■ **Written task**: Your task is to reproduce word for word the lines running from the line containing "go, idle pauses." to the line containing "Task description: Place", inclusive. Nothing else belongs in the answer.

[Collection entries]
··········

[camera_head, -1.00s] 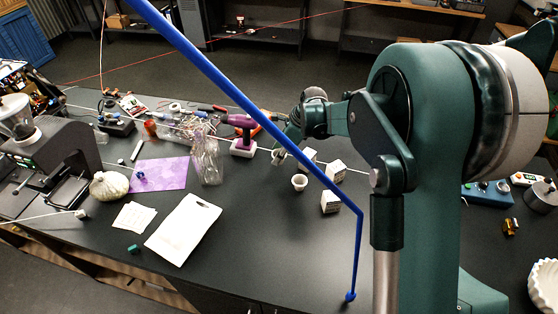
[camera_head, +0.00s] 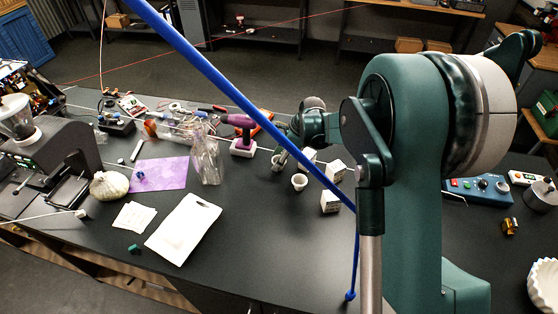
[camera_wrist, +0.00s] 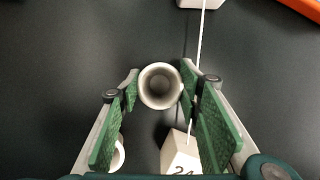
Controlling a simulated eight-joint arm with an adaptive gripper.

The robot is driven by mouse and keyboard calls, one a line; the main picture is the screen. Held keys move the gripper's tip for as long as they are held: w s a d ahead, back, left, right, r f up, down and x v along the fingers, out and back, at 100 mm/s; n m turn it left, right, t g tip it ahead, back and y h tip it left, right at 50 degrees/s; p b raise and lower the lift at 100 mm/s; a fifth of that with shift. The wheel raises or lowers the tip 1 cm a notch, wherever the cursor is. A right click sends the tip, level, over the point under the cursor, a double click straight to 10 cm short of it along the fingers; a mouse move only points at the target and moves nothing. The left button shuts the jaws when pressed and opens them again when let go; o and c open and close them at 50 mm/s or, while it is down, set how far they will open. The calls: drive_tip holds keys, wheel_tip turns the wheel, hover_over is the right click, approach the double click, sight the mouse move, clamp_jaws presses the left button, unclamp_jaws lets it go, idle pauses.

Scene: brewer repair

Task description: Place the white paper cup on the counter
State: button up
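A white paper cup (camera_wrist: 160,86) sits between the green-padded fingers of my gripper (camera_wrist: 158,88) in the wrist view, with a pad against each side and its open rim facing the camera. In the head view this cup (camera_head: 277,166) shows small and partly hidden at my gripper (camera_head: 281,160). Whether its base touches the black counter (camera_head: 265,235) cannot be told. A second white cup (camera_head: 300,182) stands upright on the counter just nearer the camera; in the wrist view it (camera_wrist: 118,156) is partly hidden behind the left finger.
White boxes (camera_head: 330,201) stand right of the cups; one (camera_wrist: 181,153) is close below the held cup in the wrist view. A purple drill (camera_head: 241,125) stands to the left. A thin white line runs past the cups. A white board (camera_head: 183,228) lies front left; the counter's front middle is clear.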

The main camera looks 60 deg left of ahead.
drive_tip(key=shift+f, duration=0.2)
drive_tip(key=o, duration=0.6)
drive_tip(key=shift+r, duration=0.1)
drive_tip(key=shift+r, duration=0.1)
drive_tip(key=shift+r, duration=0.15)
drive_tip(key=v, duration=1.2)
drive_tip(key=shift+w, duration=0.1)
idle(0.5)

··········

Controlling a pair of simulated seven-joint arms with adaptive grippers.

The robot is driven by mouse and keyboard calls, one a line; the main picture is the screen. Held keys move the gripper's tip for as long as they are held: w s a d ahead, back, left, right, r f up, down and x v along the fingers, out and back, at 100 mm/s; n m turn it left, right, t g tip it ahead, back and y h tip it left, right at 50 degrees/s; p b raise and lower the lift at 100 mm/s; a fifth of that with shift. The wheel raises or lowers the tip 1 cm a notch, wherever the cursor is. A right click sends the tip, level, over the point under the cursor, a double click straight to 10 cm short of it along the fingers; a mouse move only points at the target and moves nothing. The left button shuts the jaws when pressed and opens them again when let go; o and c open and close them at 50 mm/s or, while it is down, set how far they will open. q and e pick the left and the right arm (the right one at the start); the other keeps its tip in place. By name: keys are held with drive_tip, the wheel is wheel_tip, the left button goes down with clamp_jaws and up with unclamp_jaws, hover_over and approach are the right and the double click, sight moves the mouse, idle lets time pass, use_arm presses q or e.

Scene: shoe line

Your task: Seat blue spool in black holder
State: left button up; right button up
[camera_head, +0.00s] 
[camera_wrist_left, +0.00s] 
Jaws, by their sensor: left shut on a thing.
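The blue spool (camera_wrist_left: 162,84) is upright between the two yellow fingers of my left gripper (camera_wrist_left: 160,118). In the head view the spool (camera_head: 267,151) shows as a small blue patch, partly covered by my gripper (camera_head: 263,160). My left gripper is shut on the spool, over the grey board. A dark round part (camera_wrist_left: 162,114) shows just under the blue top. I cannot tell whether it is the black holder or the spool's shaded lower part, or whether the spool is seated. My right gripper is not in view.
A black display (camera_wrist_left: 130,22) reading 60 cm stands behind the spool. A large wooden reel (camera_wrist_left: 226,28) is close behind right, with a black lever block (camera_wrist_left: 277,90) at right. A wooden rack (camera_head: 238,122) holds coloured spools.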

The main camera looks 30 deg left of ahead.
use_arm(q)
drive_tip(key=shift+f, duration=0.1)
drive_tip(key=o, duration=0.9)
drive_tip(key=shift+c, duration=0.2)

··········

■ **Output of the exercise**:
The robot is driven by mouse and keyboard calls, one a line; the main picture is the screen. Held keys move the gripper's tip for as long as they are held: w s a d ahead, back, left, right, r f up, down and x v along the fingers, out and back, at 100 mm/s; n m turn it left, right, t g tip it ahead, back and y h tip it left, right at 50 degrees/s; p b raise and lower the lift at 100 mm/s; a fifth of that with shift. The wheel raises or lowers the tip 1 cm a notch, wherever the cursor is. A right click sends the tip, level, over the point under the cursor, a double click straight to 10 cm short of it along the fingers; a mouse move only points at the target and moves nothing. The left button shuts the jaws when pressed and opens them again when let go; o and c open and close them at 50 mm/s or, while it is down, set how far they will open. The calls: drive_tip holds keys, wheel_tip turns the wheel, hover_over is the right click, approach the double click, sight the mouse move, clamp_jaws presses the left button, unclamp_jaws lets it go, idle pauses.

Scene: brewer repair

Task description: Place the white paper cup on the counter

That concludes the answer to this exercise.